While standing in the once-squalid toilet blocks, the students were told that prisoners often favoured working there because it gave them privacy from the guards – who refused to enter because of the smell – and was the only place they could pray without punishment.
And as they stood beside the ruins of the gas chambers and incinerators, educator Mr Maws explained how one had been blown up in an act of extreme bravery and defiance by the Sonderkommando – the prisoners forced to work there – while the remaining three were quickly destroyed in 1945 as the Nazis attempted to hide evidence of what they had done.
Walking over to the registration buildings at one end of the camp – where prisoners were first brought, had their heads shaved and their personal belongings taken – the students’ museum guide said: “These were people just like you.

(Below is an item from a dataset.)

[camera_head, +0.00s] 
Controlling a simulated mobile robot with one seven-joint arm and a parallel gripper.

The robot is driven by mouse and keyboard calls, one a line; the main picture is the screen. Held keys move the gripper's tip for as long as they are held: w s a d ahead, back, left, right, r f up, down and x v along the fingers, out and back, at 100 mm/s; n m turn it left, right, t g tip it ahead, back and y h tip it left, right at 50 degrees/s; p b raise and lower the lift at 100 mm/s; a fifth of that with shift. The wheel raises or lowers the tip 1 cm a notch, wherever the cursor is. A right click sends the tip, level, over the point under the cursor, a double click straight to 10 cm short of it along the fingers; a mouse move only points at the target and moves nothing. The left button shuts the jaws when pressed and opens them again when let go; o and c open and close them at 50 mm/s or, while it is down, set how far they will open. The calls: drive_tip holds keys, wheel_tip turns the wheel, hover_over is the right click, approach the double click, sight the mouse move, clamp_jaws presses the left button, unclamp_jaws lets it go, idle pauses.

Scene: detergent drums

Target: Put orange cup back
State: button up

Remember that.”
Once inside, it was impossible to forget.
A display of hundreds of family photographs, saved by prisoners forced to sort through victims’ personal property, showed husbands and wives, brothers and sisters, parents and children.
It was one of the most emotive sights for Hannah Mortimer, 17, from Victory Academy, in Costessey.
“I thought they were amazing,” she said. “It showed how much they were like people these days. It put it into perspective how real it was.”
A ceremony at the memorial next to the destroyed crematoria, led by Rabbi Barry Marcus, gave students a chance to reflect on what they had seen as they read prayers and poems, and lit candles in memory of the people who had lost their lives there.
All students will now aim to use their experience to inform others through a Lessons From Auschwitz project.
Margaret Taylor, history teacher at Hellesdon High School, who accompanied the teenagers, said: “The trip to Auschwitz-Birkenau was very important for all of the students. They will always remember it.
“The Holocaust Educational Trust has given these students the tools to be able to recognise and address prejudice and discrimination today and for that reason the Lessons From Auschwitz programme is invaluable.”